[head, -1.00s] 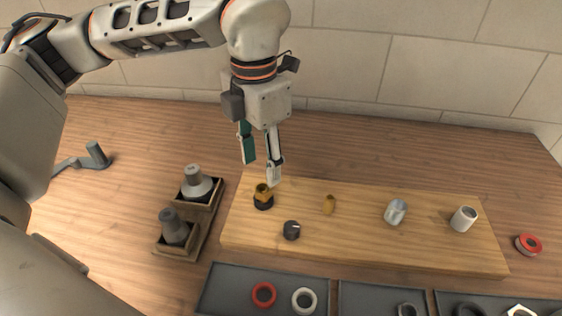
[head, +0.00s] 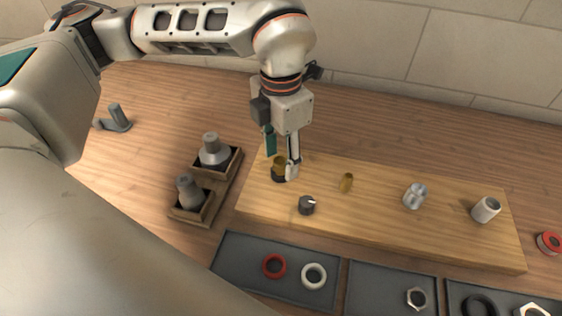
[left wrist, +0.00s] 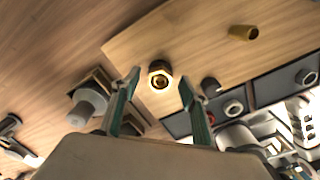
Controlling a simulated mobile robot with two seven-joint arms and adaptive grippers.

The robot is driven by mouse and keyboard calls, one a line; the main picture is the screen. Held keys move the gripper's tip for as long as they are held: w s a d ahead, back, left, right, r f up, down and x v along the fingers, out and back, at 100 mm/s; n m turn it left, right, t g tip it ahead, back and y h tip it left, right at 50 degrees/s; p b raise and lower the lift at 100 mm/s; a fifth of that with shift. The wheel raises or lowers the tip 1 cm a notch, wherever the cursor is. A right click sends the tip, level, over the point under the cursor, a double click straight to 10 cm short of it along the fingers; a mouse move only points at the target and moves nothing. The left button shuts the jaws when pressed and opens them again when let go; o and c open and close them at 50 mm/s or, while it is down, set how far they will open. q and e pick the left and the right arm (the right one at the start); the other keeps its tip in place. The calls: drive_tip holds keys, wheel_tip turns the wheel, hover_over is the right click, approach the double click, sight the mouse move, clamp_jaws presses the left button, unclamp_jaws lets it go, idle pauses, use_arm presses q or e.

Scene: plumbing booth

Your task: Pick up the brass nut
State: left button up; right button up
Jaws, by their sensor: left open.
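The brass nut (head: 279,161) sits on a dark round base near the left end of the wooden board (head: 400,238). In the left wrist view the brass nut (left wrist: 160,76) shows end-on, with a hole in its middle. My left gripper (head: 281,158) points down at the nut, its fingers partly covering it in the head view. In the left wrist view the open fingers of my left gripper (left wrist: 159,77) stand on both sides of the nut, with gaps between. I cannot tell whether either finger touches it. My right gripper is not in view.
Grey fittings (head: 214,152) sit in wooden holders to the left. Dark trays (head: 235,262) with rings lie in front.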

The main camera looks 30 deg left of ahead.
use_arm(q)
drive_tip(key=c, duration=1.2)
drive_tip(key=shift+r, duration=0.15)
----------
▶ [Written exercise]: Give again, word for word, every line from the top of the data through the line with "Controlling a simulated", both ends included, and exclude the pictures.

▶ [Final result]:
[head, -1.00s] 
[head, +0.00s] 
[left wrist, +0.00s] 
Controlling a simulated mobile robot with two seven-joint arms and adaptive grippers.

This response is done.